>> begin INPUT ROWS

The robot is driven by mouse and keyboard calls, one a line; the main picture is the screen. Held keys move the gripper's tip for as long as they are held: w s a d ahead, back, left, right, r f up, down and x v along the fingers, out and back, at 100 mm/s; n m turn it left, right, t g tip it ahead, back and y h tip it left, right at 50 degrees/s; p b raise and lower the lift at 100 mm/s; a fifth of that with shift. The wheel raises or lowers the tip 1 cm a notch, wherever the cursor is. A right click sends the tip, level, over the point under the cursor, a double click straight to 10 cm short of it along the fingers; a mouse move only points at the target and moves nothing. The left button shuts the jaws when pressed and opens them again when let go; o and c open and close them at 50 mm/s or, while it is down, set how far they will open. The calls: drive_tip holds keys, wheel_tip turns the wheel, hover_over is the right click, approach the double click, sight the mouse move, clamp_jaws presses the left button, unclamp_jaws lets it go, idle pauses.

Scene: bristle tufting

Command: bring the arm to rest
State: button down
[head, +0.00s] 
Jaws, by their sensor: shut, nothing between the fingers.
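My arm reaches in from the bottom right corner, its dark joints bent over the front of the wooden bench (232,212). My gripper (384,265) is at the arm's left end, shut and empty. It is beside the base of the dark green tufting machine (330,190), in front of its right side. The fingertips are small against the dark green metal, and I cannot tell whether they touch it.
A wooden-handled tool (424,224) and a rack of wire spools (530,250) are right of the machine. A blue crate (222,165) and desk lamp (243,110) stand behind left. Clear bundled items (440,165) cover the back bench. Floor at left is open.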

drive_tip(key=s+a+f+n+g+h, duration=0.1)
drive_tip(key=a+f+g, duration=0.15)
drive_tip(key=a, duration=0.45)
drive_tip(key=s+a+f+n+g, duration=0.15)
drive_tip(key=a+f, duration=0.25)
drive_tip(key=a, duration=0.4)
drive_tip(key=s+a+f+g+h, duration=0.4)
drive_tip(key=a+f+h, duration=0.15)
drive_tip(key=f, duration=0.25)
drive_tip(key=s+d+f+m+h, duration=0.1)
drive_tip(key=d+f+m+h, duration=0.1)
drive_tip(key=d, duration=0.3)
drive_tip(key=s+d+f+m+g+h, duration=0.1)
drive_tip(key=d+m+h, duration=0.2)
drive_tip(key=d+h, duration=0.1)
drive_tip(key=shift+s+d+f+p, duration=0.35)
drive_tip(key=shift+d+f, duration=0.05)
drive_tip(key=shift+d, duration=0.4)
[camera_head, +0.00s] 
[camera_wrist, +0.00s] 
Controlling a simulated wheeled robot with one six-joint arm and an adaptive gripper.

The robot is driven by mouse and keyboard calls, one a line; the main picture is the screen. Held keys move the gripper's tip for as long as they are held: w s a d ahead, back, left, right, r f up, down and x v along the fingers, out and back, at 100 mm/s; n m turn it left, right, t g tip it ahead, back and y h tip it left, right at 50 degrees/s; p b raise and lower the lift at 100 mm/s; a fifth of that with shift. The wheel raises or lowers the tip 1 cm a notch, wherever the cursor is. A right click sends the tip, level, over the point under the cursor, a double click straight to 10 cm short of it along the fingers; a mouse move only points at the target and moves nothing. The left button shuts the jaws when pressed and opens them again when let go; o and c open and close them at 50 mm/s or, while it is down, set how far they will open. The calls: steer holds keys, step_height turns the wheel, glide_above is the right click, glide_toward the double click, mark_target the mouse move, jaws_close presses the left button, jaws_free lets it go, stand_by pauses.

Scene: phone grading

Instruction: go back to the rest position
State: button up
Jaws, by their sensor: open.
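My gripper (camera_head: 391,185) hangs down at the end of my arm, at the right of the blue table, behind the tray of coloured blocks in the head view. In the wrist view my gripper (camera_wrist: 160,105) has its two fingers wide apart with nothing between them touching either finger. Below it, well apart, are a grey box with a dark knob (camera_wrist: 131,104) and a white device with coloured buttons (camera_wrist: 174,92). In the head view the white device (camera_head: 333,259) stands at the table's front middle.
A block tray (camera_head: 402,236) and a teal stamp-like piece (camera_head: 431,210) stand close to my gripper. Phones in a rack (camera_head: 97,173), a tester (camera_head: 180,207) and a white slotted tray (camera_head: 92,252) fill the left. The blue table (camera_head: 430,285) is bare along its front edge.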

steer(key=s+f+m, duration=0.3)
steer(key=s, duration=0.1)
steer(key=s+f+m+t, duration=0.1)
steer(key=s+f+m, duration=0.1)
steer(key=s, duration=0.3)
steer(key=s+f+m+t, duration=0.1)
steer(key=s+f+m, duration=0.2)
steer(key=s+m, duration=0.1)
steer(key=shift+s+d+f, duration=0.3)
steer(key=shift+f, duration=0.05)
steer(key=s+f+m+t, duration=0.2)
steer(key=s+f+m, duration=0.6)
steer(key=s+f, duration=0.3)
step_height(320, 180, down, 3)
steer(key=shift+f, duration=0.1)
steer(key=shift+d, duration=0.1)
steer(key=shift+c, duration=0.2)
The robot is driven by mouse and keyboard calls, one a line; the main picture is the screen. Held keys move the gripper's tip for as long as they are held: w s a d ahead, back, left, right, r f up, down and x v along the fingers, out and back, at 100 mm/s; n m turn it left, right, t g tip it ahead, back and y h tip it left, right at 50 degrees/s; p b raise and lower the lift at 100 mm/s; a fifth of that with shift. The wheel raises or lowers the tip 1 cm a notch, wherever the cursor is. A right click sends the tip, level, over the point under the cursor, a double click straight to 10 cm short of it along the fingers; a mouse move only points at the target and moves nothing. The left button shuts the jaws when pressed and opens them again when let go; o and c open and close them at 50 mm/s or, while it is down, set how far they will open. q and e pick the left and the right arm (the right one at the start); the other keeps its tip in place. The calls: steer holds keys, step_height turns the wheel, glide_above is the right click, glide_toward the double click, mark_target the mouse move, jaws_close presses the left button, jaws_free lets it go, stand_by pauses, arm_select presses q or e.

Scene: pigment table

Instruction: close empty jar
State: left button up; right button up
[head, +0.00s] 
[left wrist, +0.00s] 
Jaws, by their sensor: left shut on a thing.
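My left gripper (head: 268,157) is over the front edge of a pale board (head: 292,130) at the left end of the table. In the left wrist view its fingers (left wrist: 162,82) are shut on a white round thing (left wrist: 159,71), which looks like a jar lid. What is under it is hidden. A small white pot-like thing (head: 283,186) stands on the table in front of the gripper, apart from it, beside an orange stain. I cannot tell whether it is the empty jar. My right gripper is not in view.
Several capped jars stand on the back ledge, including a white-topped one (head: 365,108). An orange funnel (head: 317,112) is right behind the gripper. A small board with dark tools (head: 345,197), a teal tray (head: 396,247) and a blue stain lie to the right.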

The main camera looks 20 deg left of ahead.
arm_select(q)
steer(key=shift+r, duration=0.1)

>> end INPUT ROWS

AIM OF THE TASK =
Exactly and only the lines from the line with "[camera_head, +0.00s]" to the line with "State: button up", both included, are to be printed.

ANSWER TO THE PROBLEM =
[camera_head, +0.00s] 
[camera_wrist, +0.00s] 
Controlling a simulated wheeled robot with one six-joint arm and an adaptive gripper.

The robot is driven by mouse and keyboard calls, one a line; the main picture is the screen. Held keys move the gripper's tip for as long as they are held: w s a d ahead, back, left, right, r f up, down and x v along the fingers, out and back, at 100 mm/s; n m turn it left, right, t g tip it ahead, back and y h tip it left, right at 50 degrees/s; p b raise and lower the lift at 100 mm/s; a fifth of that with shift. The wheel raises or lowers the tip 1 cm a notch, wherever the cursor is. A right click sends the tip, level, over the point under the cursor, a double click straight to 10 cm short of it along the fingers; a mouse move only points at the target and moves nothing. The left button shuts the jaws when pressed and opens them again when let go; o and c open and close them at 50 mm/s or, while it is down, set how far they will open. The calls: steer holds keys, step_height turns the wheel, glide_above is the right click, glide_toward the double click, mark_target the mouse move, jaws_close presses the left button, jaws_free lets it go, stand_by pauses.

Scene: phone grading

Instruction: go back to the rest position
State: button up

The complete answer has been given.